If “Good Enough” is bluegrass reassurance, second track “You Didn’t Call My Name” is genre-defying grace. Molly’s guitar sets a dreamy, roots-pop pace as she sings achingly about missed opportunities. “I wrote the song right before I left California,” she remembers. “I was feeling a lot of things were unfinished there.”
Even as she stuns listeners with her original songs and collects songwriting awards, Molly’s identity as a guitarist and vocalist influences how she writes. “I think my songwriting goes into who I am as a musician,” she explains. “Writing songs inspires different things on guitar, and vice versa.”

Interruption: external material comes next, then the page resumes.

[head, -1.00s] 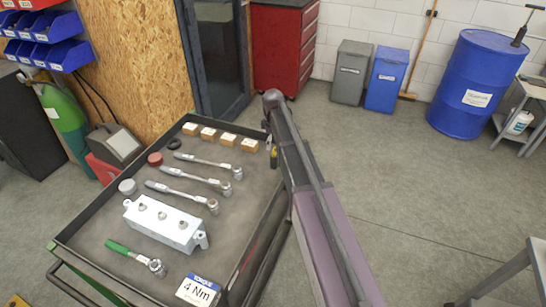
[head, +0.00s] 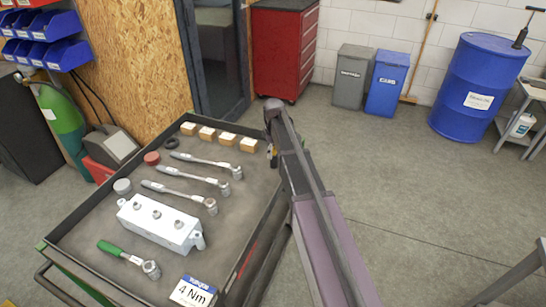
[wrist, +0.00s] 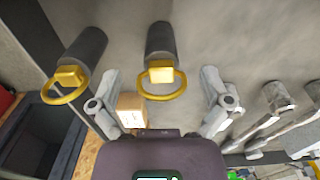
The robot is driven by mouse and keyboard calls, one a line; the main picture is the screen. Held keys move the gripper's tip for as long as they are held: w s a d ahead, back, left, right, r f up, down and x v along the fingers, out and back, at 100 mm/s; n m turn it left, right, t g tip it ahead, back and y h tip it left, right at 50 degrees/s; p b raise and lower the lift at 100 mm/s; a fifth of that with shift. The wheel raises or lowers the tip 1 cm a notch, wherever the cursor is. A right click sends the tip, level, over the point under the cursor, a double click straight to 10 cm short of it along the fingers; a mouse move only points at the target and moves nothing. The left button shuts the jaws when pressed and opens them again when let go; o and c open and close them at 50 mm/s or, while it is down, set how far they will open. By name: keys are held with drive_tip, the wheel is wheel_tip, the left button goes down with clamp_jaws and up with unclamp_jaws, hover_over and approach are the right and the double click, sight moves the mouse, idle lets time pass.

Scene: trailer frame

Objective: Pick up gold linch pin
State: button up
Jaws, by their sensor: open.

Frenetic “Save This Heart” is a perfect example of Molly’s process. “I came up with the guitar part, and then the words and story started falling into place because the guitar had an urgency to it,” she says. “It’s a song that came out of guitar playing first.” The track is a mesmerizing showcase of Molly’s clawhammer guitar mastery. Even when she could easily fall back on the magic of her fingers, she never shortchanges listeners lyrically: “Your letters get shorter, days get longer / I call across the border, it’s static on the line / Save this heart of mine,” vividly captures the panic of realizing you might be too late.

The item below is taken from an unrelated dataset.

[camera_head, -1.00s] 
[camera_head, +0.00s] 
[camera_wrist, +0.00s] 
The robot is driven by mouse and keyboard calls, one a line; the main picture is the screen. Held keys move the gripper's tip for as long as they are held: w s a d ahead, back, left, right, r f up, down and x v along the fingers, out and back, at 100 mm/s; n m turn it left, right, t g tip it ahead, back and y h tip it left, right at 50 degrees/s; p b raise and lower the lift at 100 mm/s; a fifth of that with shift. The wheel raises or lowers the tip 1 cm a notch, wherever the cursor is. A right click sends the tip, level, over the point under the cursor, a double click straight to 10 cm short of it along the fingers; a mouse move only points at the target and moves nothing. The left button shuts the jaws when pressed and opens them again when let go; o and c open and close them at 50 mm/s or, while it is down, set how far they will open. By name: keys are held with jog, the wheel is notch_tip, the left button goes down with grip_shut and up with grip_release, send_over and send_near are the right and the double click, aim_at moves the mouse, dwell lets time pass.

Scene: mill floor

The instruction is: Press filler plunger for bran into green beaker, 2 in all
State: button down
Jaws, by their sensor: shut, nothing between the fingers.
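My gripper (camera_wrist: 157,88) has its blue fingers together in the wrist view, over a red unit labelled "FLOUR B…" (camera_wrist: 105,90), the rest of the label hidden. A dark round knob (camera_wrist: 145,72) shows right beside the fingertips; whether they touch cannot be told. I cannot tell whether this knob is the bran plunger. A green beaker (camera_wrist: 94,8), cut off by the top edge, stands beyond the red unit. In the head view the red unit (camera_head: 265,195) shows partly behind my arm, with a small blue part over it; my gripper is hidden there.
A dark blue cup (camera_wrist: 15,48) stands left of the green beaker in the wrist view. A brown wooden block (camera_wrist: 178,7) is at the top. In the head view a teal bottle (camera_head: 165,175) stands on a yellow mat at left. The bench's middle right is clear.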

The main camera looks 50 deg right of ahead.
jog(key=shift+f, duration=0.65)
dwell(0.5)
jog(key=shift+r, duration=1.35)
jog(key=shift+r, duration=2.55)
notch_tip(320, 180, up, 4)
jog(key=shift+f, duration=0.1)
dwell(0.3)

Molly had the melody for “Friend and a Friend” for years before settling on its traveling musician storyline. Reveling in its bluegrass bones, the song builds, growing bigger and stronger like the “friend and a friend” fanbase she’s singing about. Instrumental “Super Moon” exudes the spontaneity of the song’s recording process: Molly and drummer Jano Rix had never played the tune together before, and their virtuosic chemistry is a joy.

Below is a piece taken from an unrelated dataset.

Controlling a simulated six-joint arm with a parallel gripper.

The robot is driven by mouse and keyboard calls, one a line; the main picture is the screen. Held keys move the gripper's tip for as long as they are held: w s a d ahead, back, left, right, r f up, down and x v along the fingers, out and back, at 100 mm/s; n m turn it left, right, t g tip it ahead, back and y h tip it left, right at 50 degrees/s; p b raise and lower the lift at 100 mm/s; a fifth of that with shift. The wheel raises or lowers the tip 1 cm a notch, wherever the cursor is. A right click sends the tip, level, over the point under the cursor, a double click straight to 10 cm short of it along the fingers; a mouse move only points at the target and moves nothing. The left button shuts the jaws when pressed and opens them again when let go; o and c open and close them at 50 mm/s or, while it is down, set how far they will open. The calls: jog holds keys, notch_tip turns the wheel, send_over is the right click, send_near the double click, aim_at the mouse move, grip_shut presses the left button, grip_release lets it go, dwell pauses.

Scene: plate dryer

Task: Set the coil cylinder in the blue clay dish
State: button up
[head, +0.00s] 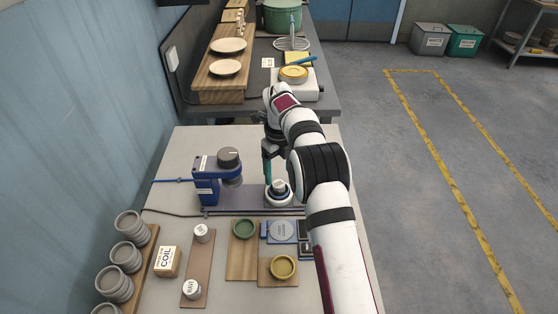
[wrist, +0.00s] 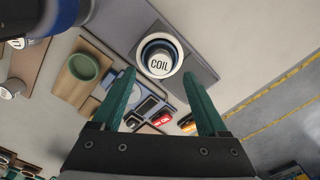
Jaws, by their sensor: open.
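The coil cylinder (wrist: 159,65) is white-topped and labelled COIL. It stands upright in the blue clay dish (wrist: 146,51), whose blue wall shows as a ring around it. The dish is on a round white base; in the head view the cylinder (head: 278,186) shows beside my arm. My gripper (wrist: 159,78) is open, with its teal fingers apart and nothing between them. In the head view my gripper (head: 268,168) is just behind and left of the dish, partly hidden by my arm.
A blue device with a grey knob (head: 228,158) stands left of the dish. Nearer are a green dish (head: 243,229), a yellow dish (head: 284,267), a COIL box (head: 167,262), a cylinder marked WAIT (head: 191,289), another white cylinder (head: 201,232) and stacked grey rings (head: 121,257).

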“Lightning in a Jar” breathes new life into a familiar metaphor, and Molly says the moving portrait of nostalgia may be her favorite track on the EP. Her haunting vocals steal ears away from her subtly brilliant playing, underscoring just how much of a triple threat she truly is. “I was thinking about when I was a kid, growing up and visiting my grandparents in Illinois,” she says. “It was a totally different environment than California. It was a magical time, and I was just trying to capture it––my childhood memories.” EP closer “Walden” rearranges Thoreau lines and mixes them with Molly’s own to create stunning musical commentary on impermanence. “I was thinking a lot about climate change,” she says. “In California, we are dealing with really big fires, and it’s so sad. I know people whose houses have burned down. I was thinking about how we relate to the planet.”
When asked what she hopes listeners experience listening to Rise, Molly doesn’t hesitate: “I hope it can bring comfort to and move people. I wrote some of these songs to try to bring positivity to tough situations. Really, I just want to bring people joy.”